It’s hard getting a vibe on a band when you and few other record company guys are the only ones in the room.  Showcases usually happened in these old musty rehearsal spots in Hollywood or a club would open early and that anxious band praying for their big break would perform.

It’s awkward.  Watching a band play for a handful of people who “got the call” or “heard the buzz” but it was a big part of the job; making sure you got the call and kept your ears to the ground.  I always thought the best part of these showcases was networking and seeing who else got the invite.  I’d see some real heavy music industry veterans along with the occasional celebrity.  Including Ringo Starr, which left me speechless for days.   And I even bummed a cigarette from Leonardo Decaprio at the Dragonfly in Hollywood.  Now that guy is a star, whatever “it” is he’s got.

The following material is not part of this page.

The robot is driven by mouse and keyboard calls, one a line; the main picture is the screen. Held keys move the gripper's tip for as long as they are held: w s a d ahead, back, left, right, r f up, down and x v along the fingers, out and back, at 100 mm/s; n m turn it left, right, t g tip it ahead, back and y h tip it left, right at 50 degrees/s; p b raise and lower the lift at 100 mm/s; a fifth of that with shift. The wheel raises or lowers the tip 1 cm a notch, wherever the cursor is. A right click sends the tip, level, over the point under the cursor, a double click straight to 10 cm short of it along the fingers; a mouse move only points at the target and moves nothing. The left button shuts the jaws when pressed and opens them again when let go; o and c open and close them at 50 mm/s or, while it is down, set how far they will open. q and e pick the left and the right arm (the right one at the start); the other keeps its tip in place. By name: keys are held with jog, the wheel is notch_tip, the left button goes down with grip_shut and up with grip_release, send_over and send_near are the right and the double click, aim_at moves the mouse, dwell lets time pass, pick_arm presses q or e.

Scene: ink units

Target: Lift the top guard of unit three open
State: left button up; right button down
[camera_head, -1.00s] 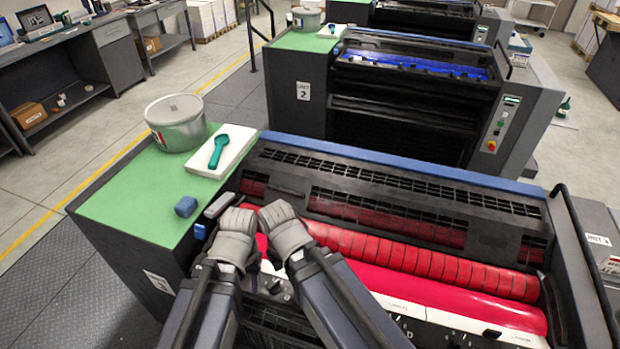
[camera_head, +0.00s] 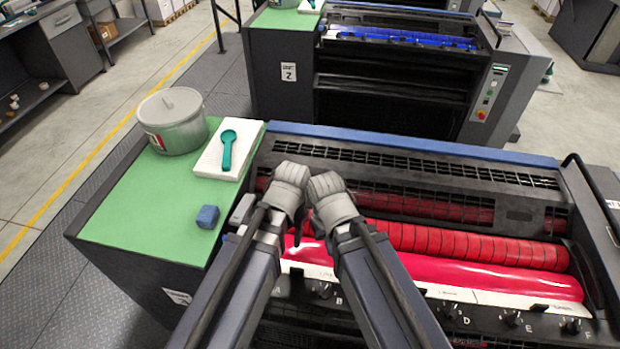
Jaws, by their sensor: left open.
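The nearest press, in front of the one labelled unit 2, fills the middle of the head view; its own label is too angled to read. Its black slotted top guard (camera_head: 420,183) lies down across the back of the unit, with red rollers (camera_head: 470,247) showing through and in front of it. My left gripper (camera_head: 291,174) is open, over the left part of the guard near its front edge. My right gripper (camera_head: 327,186) is close beside it on the right; its finger gap is hidden. I cannot tell whether either touches the guard.
A green-topped side cabinet (camera_head: 130,220) on the left holds a grey ink tub (camera_head: 175,128), a white pad (camera_head: 210,168) with a teal scoop (camera_head: 227,148), and a blue block (camera_head: 207,216). Unit 2 (camera_head: 400,100) stands behind. A black rail (camera_head: 590,195) stands at the right.

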Showcases usually happened around the lunch hour so it provided me with the perfect escape from Rhino where I was drowning in the “oldies” and needed to get out of the office and hear something new.  And I took great pleasure in knowing that I could sneak out of my day job, and see a band for RCA during lunch.  It provided a certain thrill and most importantly I felt validated.  I was getting paid to sell the older hits like the Roy Rogers Box Set (You’ll see my name inside the liner notes of that collection) and find the new “hits”.   If it was an industry showcase or a club show in St. Louis,  I had it down to a science where I could work both jobs no problem.   Sometimes I would leave Rhino at the end of the day and fly to Portland that same evening to see someone like Elliot Smith and be back at my desk at Rhino the next day by 9:00 AM.  I often wondered what my co-workers did at night but I was certain none of them did what I did, otherwise I’d see them out our or maybe even in Portland.

Personally there’s no substitute for seeing a band in their own backyard, playing for their fans, on their own terms.  That’s how you got to see their gears in motion.  Wanna taste good Italian food, go to Italy.

I know it’s been a long time since I posted and I’ll keep moving along.  I’ve got a lot to cover still.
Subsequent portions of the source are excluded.